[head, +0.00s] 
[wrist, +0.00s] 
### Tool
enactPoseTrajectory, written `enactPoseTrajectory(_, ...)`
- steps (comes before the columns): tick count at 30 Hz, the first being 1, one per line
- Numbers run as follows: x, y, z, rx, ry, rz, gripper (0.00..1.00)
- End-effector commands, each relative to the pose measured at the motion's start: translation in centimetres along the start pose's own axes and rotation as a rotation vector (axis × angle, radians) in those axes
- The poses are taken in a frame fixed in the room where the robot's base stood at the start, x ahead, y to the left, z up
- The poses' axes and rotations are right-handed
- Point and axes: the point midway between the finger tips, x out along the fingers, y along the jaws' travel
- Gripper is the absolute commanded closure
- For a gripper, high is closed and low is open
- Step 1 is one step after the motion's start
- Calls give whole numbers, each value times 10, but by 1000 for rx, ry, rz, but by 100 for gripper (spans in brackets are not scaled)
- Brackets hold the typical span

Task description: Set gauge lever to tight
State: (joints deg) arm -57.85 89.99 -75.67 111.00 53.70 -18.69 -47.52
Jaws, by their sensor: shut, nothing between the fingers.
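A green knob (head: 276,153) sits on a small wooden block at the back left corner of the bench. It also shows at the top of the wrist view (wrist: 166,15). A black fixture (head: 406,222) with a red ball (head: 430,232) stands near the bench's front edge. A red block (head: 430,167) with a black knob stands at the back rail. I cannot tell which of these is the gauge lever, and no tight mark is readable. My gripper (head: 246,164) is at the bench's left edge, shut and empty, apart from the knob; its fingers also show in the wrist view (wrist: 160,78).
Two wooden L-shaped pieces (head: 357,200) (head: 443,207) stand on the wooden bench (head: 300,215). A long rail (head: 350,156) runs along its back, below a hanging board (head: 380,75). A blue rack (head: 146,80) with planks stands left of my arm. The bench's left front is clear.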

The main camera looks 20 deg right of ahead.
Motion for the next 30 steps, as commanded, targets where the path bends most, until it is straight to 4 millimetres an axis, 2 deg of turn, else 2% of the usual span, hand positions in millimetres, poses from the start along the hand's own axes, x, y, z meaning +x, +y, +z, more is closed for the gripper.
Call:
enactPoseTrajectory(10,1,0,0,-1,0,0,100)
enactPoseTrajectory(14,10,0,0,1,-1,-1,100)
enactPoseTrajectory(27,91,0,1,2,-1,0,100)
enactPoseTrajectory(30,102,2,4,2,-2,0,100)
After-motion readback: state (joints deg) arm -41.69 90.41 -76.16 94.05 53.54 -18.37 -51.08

================================

■ Given task ■
Within the listing above, the range opens at the line with "- Gripper is the absolute commanded closure" and closes at the line with "- Calls give". Reproduce exactly the lines of that range, including both ends.

■ Exercise response ■
- Gripper is the absolute commanded closure
- For a gripper, high is closed and low is open
- Step 1 is one step after the motion's start
- Calls give whole numbers, each value times 10, but by 1000 for rx, ry, rz, but by 100 for gripper (spans in brackets are not scaled)

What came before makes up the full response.